旧盆用ハス育てて60年 体力限界感じても「頑張る」

ハスの花を収穫する川島さん=七尾市赤浦町

  ●七尾・86歳の川島さん 酷暑で生育早く、開花調節に苦労

 七尾市赤浦町に旧盆の墓参りなどに用いられるハスを60年以上育てる男性がいる。知人から譲り受けた3株からハスの栽培を始めた農業川島政一さん(86)。現在は年間約400本を出荷しているが、近年は酷暑で成長が早まり、旧盆時期に合わせた生育が難しいという。体力の衰えを感じているものの「待ってくれているお客さんのために頑張る」と汗を流す。

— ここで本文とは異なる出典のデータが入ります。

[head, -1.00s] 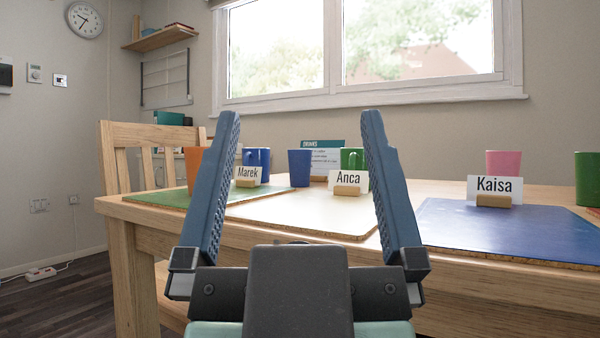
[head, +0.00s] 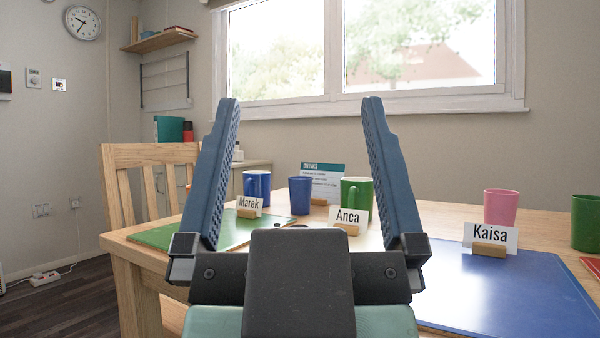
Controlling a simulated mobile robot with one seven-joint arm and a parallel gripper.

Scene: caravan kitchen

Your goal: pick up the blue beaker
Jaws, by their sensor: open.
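The blue beaker (head: 300,196), upright and with no handle showing, stands on the table between the Marek and Anca cards. A blue mug (head: 257,186) with a handle stands just left of it, behind the Marek card (head: 249,204). My gripper (head: 301,103) is open and empty in the foreground. The beaker shows in the gap between its fingers but is farther off, beyond them, and nothing touches it.
A green mug (head: 357,188) stands right of the beaker behind the Anca card (head: 348,218). A pink cup (head: 501,207) and green cup (head: 585,222) stand at right. A drinks sign (head: 323,180) stands behind. A chair (head: 150,160) is at left. The blue mat (head: 510,290) is largely bare.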

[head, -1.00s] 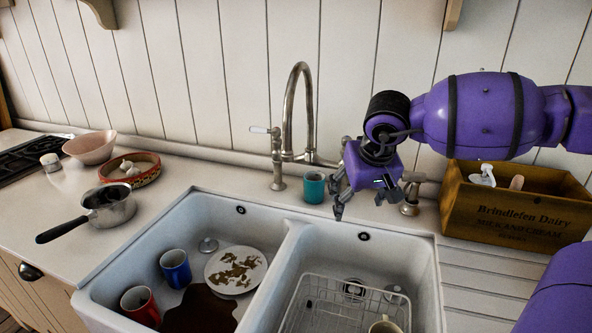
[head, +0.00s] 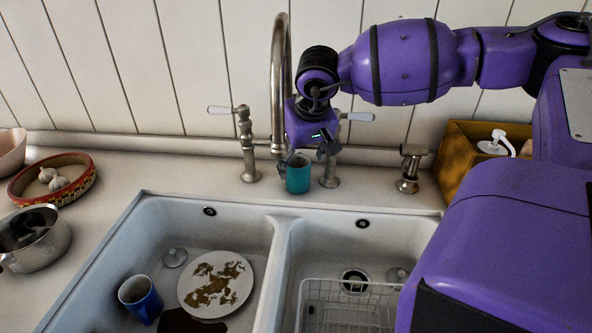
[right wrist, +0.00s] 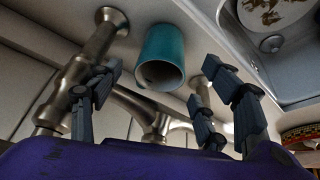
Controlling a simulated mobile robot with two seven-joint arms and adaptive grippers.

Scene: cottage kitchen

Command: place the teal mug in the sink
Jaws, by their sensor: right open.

 川島さんは約60年前、妻の春子さん(84)とともに、自宅の水田でハスの栽培を始めた。少しずつ育てる数を増やし、栽培面積は約18アールにまで広がった。

 川島さんによると、ハスは開花後すぐに花が散ってしまうため、つぼみのまま卸す必要がある。年々気温が高くなっていることから盆を迎える前に開花してしまうことが増えており、肥料の量などで成長具合を調節して対応しているという。

 猛暑続きで度々水田が干上がってしまうこともあり、以前は4日~1週間の間隔で行っていた水を張る作業は、今では2日に1回のペースになった。日中は暑さが厳しく、除草や収穫の作業も少しでも気温の低い朝晩に行わざるを得ない状況だという。川島さんは「これまでの感覚を変えていかなければ育てるのは困難になってきた」と吐露する。

 年齢を重ね、体力の限界も感じ始めているという川島さん。それでもこの時期の風物詩である花を待ち望む地元客のためにとハスを丹精する日々だ。

 川島さんが花を卸す同市藤橋町の「さいだ花店」では約30年前から、川島さんの育てたハスがお供え用の仏花として人気を集めており、「このハスじゃないとご先祖さまを迎えられない」との声が聞かれるほど。同店の斉田真紀子さん(48)は「ハスはお盆に欠かせない花。手間をかけて作ってもらえて感謝している」と話す。

 川島さんは「60年かわいがって育てきた。元気なうちは頑張りたい」と意欲を見せた。